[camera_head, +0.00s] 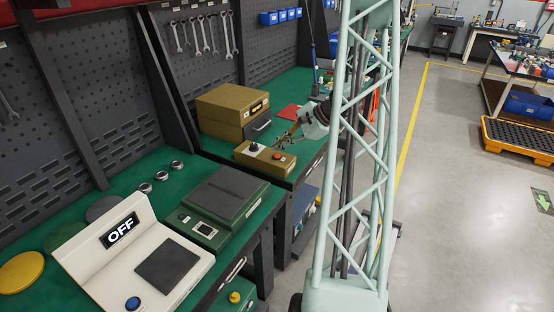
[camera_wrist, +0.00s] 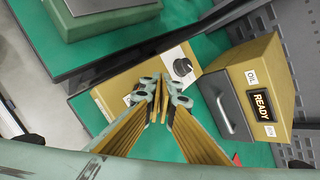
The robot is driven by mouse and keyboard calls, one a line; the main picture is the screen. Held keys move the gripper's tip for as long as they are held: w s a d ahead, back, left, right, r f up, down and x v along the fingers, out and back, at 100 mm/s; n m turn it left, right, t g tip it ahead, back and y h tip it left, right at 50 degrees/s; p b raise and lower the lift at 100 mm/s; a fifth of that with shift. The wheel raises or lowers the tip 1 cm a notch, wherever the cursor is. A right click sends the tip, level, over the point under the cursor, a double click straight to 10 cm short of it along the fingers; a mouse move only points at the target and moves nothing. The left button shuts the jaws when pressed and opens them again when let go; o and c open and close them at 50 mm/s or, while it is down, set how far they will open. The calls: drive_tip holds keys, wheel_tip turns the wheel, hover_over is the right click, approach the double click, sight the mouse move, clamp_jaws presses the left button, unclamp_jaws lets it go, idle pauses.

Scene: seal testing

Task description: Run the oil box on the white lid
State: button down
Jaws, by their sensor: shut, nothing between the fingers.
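The oil box (camera_wrist: 250,88) is gold-brown with an "OIL" label, a lit "READY" display and a dark front door or drawer that looks closed. It stands at the right in the wrist view and on the green bench in the head view (camera_head: 222,108). My gripper (camera_wrist: 160,100) is shut and empty over this control box, left of the oil box in the wrist view. I cannot make out a white lid; the oil box's inside is hidden.
A white machine (camera_head: 135,255) showing "OFF" and a green device (camera_head: 220,205) stand on the nearer bench. Discs, including a yellow one (camera_head: 20,272), lie at its left. My light-green column hides part of the bench. Wrenches (camera_head: 205,35) hang on the pegboard.

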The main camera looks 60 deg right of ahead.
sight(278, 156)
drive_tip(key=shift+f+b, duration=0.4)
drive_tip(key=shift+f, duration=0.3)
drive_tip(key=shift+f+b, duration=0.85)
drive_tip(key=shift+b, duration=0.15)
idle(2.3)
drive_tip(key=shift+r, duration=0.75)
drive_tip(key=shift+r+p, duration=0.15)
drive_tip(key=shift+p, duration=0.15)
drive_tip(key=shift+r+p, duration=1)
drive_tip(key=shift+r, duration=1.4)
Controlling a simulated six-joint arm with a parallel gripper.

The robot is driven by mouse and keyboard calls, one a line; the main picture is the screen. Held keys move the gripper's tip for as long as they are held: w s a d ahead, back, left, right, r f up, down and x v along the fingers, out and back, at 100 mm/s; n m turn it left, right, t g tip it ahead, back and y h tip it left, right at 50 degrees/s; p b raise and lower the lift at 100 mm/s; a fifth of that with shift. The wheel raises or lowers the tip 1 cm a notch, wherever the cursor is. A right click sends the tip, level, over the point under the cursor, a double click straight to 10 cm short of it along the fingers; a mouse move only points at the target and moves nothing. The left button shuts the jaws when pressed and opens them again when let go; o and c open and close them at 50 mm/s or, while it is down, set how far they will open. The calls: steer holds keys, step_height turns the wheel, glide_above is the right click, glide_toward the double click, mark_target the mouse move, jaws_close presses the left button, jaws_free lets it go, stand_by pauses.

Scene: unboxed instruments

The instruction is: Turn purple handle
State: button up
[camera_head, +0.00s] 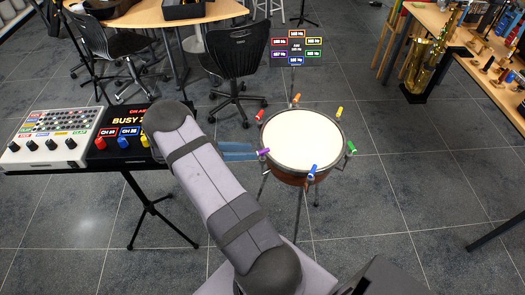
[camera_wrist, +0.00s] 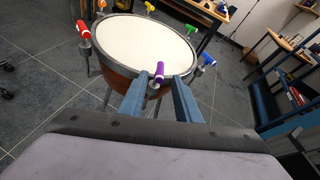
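The purple handle (camera_head: 263,152) is on the left side of the rim of a round drum (camera_head: 301,139) with a white head. In the wrist view the purple handle (camera_wrist: 160,70) stands at the drum's near edge. My gripper (camera_head: 254,152) has blue fingers and reaches the handle from the left. In the wrist view my gripper (camera_wrist: 161,78) is open, with one finger on each side of the handle. A gap shows beside the handle, at least on the right; I cannot tell whether the left finger touches it.
Other handles ring the drum: red (camera_head: 260,115), orange (camera_head: 296,98), yellow (camera_head: 339,112), green (camera_head: 351,147) and blue (camera_head: 312,171). A small sign (camera_head: 296,48) with coloured labels stands behind. A control panel (camera_head: 85,136) is at left. Open floor lies right of the drum.

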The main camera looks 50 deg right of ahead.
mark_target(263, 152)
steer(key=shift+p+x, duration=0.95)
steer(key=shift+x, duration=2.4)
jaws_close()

▶ To be done
Output a faithful copy of the data, with each picture left out.

▶ The response
[camera_head, +0.00s] 
[camera_wrist, +0.00s] 
The robot is driven by mouse and keyboard calls, one a line; the main picture is the screen. Held keys move the gripper's tip for as long as they are held: w s a d ahead, back, left, right, r f up, down and x v along the fingers, out and back, at 100 mm/s; n m turn it left, right, t g tip it ahead, back and y h tip it left, right at 50 degrees/s; p b raise and lower the lift at 100 mm/s; a fifth of that with shift. The wheel raises or lowers the tip 1 cm a notch, wherever the cursor is. A right click sends the tip, level, over the point under the cursor, a double click straight to 10 cm short of it along the fingers; a mouse move only points at the target and moves nothing. The left button shuts the jaws when pressed and opens them again when let go; o and c open and close them at 50 mm/s or, while it is down, set how far they will open. The calls: drive_tip holds keys, wheel_tip turns the wheel, hover_over is the right click, approach the double click, sight the mouse move, clamp_jaws presses the left button, unclamp_jaws lets it go, idle pauses.

Scene: seal testing

Task description: Run the oil box on the white lid
State: button down
Jaws, by their sensor: shut, nothing between the fingers.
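The oil box (camera_wrist: 250,88) is gold-brown with an "OIL" label, a lit "READY" display and a dark front door or drawer that looks closed. It stands at the right in the wrist view and on the green bench in the head view (camera_head: 222,108). My gripper (camera_wrist: 160,100) is shut and empty over this control box, left of the oil box in the wrist view. I cannot make out a white lid; the oil box's inside is hidden.
A white machine (camera_head: 135,255) showing "OFF" and a green device (camera_head: 220,205) stand on the nearer bench. Discs, including a yellow one (camera_head: 20,272), lie at its left. My light-green column hides part of the bench. Wrenches (camera_head: 205,35) hang on the pegboard.

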The main camera looks 60 deg right of ahead.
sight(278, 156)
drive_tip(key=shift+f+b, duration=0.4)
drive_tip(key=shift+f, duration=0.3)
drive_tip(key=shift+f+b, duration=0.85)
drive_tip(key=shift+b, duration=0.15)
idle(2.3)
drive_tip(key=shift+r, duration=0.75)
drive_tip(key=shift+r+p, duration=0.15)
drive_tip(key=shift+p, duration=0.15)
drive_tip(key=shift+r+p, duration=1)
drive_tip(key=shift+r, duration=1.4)
Controlling a simulated six-joint arm with a parallel gripper.

The robot is driven by mouse and keyboard calls, one a line; the main picture is the screen. Held keys move the gripper's tip for as long as they are held: w s a d ahead, back, left, right, r f up, down and x v along the fingers, out and back, at 100 mm/s; n m turn it left, right, t g tip it ahead, back and y h tip it left, right at 50 degrees/s; p b raise and lower the lift at 100 mm/s; a fifth of that with shift. The wheel raises or lowers the tip 1 cm a notch, wherever the cursor is. A right click sends the tip, level, over the point under the cursor, a double click straight to 10 cm short of it along the fingers; a mouse move only points at the target and moves nothing. The left button shuts the jaws when pressed and opens them again when let go; o and c open and close them at 50 mm/s or, while it is down, set how far they will open. The calls: steer holds keys, step_height turns the wheel, glide_above is the right click, glide_toward the double click, mark_target the mouse move, jaws_close presses the left button, jaws_free lets it go, stand_by pauses.

Scene: unboxed instruments

The instruction is: Turn purple handle
State: button up
[camera_head, +0.00s] 
[camera_wrist, +0.00s] 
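The purple handle (camera_head: 263,152) is on the left side of the rim of a round drum (camera_head: 301,139) with a white head. In the wrist view the purple handle (camera_wrist: 160,70) stands at the drum's near edge. My gripper (camera_head: 254,152) has blue fingers and reaches the handle from the left. In the wrist view my gripper (camera_wrist: 161,78) is open, with one finger on each side of the handle. A gap shows beside the handle, at least on the right; I cannot tell whether the left finger touches it.
Other handles ring the drum: red (camera_head: 260,115), orange (camera_head: 296,98), yellow (camera_head: 339,112), green (camera_head: 351,147) and blue (camera_head: 312,171). A small sign (camera_head: 296,48) with coloured labels stands behind. A control panel (camera_head: 85,136) is at left. Open floor lies right of the drum.

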The main camera looks 50 deg right of ahead.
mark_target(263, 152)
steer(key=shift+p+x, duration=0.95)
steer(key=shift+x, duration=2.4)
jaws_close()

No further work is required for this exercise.